To solve the problem, we need to find the relationship between the wavelengths of the last line of the Brackett series and the second line of the Lyman series for the hydrogen atom. ### Step-by-Step Solution: 1. **Identify the Brackett Series:** The Brackett series corresponds to transitions where the final energy level \( n_1 = 4 \).
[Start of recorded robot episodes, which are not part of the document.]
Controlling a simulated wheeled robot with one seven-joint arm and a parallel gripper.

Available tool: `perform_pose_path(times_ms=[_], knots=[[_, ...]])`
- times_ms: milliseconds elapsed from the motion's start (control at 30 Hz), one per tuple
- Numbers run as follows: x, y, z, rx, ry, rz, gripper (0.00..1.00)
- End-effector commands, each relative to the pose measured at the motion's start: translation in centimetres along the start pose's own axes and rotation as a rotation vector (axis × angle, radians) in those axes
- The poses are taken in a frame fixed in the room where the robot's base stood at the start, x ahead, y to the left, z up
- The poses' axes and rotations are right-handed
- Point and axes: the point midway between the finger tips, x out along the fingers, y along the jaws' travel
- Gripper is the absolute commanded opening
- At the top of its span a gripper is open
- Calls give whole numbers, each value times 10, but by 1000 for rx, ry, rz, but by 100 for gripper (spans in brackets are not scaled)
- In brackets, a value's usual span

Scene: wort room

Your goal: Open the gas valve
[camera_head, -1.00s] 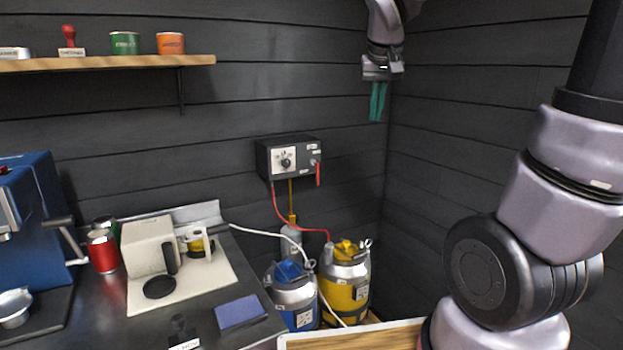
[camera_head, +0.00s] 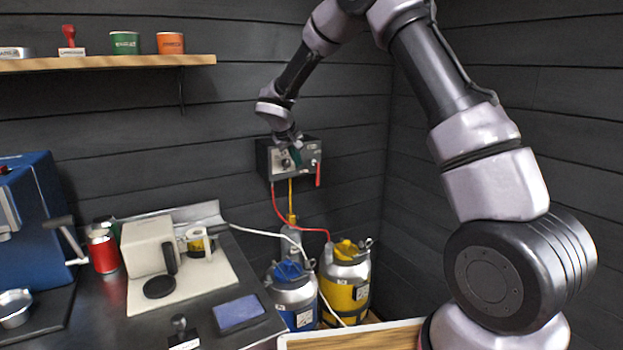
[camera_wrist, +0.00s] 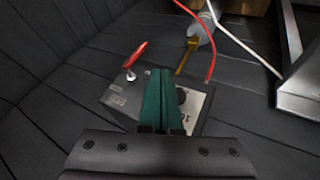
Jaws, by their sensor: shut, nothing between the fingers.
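A dark wall box with a pale dial panel, apparently the gas control, hangs on the back wall (camera_head: 264,162). Its red lever (camera_head: 318,174) hangs down on the right side; in the wrist view the red lever (camera_wrist: 136,54) stands out beside the fingers, apart from them. My gripper (camera_head: 296,155) is in front of the box's upper middle. In the wrist view its green fingers (camera_wrist: 160,75) are closed together and empty, and they cover part of the dial panel (camera_wrist: 197,103). I cannot tell whether the fingertips touch the box.
A red hose (camera_head: 283,218) and a yellow pipe (camera_head: 291,200) run down from the box. A blue keg (camera_head: 292,294) and a yellow keg (camera_head: 346,281) stand below. The counter (camera_head: 100,318) with a grinder is at left, and a shelf (camera_head: 110,62) is above it.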

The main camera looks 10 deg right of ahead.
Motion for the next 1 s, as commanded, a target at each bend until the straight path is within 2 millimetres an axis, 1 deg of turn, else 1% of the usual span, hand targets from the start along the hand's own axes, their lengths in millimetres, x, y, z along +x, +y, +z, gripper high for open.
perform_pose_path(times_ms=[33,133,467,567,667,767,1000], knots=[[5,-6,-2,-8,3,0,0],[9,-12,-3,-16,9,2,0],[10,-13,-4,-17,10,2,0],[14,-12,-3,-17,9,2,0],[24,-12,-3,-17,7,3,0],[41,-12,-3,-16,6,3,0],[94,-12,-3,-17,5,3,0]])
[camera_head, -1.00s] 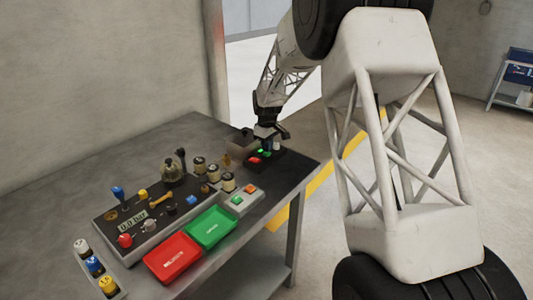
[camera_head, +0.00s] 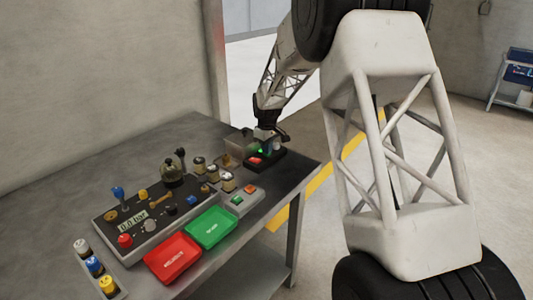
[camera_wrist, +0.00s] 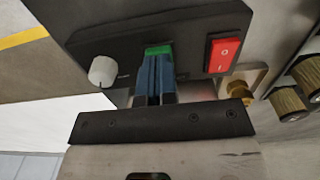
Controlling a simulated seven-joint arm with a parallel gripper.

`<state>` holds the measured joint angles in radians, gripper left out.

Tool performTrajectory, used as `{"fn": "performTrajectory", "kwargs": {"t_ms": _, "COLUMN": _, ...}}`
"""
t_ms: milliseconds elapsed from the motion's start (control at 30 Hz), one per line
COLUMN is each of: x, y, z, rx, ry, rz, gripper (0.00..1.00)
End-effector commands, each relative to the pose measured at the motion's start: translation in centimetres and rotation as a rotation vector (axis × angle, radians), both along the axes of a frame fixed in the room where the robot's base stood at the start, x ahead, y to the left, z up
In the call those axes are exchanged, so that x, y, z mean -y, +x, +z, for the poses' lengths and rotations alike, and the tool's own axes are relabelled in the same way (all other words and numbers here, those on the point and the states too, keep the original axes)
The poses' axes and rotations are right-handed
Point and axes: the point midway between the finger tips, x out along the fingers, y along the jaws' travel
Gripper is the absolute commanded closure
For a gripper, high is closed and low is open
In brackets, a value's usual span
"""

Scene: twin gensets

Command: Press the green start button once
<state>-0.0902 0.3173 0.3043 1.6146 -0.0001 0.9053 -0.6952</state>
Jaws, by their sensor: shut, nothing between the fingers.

The last line of this series occurs when the electron transitions from \( n_2 = \infty \) to \( n_1 = 4 \). 2. **Calculate Wavelength for Brackett Series:** Using the Rydberg formula for hydrogen: \[ \frac{1}{\lambda_1} = R_H \left( \frac{1}{n_1^2} - \frac{1}{n_2^2} \right) \] Substituting \( n_1 = 4 \) and \( n_2 = \infty \) (where \( \frac{1}{\infty^2} = 0 \)): \[ \frac{1}{\lambda_1} = R_H \left( \frac{1}{4^2} - 0 \right) = R_H \left( \frac{1}{16} \right) \] Thus, \[ \lambda_1 = \frac{16}{R_H} \] This is given as \( \lambda_1 = \lambda_{1a} \). 3. **Identify the Lyman Series:** The Lyman series corresponds to transitions where the final energy level \( n_1 = 1 \). The second line of this series corresponds to the transition from \( n_2 = 3 \) to \( n_1 = 1 \). 4. **Calculate Wavelength for Lyman Series:** Using the Rydberg formula again: \[ \frac{1}{\lambda_2} = R_H \left( \frac{1}{n_1^2} - \frac{1}{n_2^2} \right) \] Substituting \( n_1 = 1 \) and \( n_2 = 3 \): \[ \frac{1}{\lambda_2} = R_H \left( \frac{1}{1^2} - \frac{1}{3^2} \right) = R_H \left( 1 - \frac{1}{9} \right) = R_H \left( \frac{8}{9} \right) \] Thus, \[ \lambda_2 = \frac{9}{8R_H} \] This is given as \( \lambda_2 = \lambda_{2a} \). 5. **Find the Ratio of Wavelengths:** Now we can find the ratio of \( \lambda_1 \) to \( \lambda_2 \): \[ \frac{\lambda_1}{\lambda_2} = \frac{\frac{16}{R_H}}{\frac{9}{8R_H}} = \frac{16 \cdot 8}{9} = \frac{128}{9} \] 6. **Final Relationship:** Rearranging gives: \[ \frac{16}{\lambda_1} = \frac{9}{8\lambda_2} \] ### Conclusion: The relationship between the wavelengths is: \[ \frac{16}{\lambda_1} = \frac{9}{8\lambda_2} \]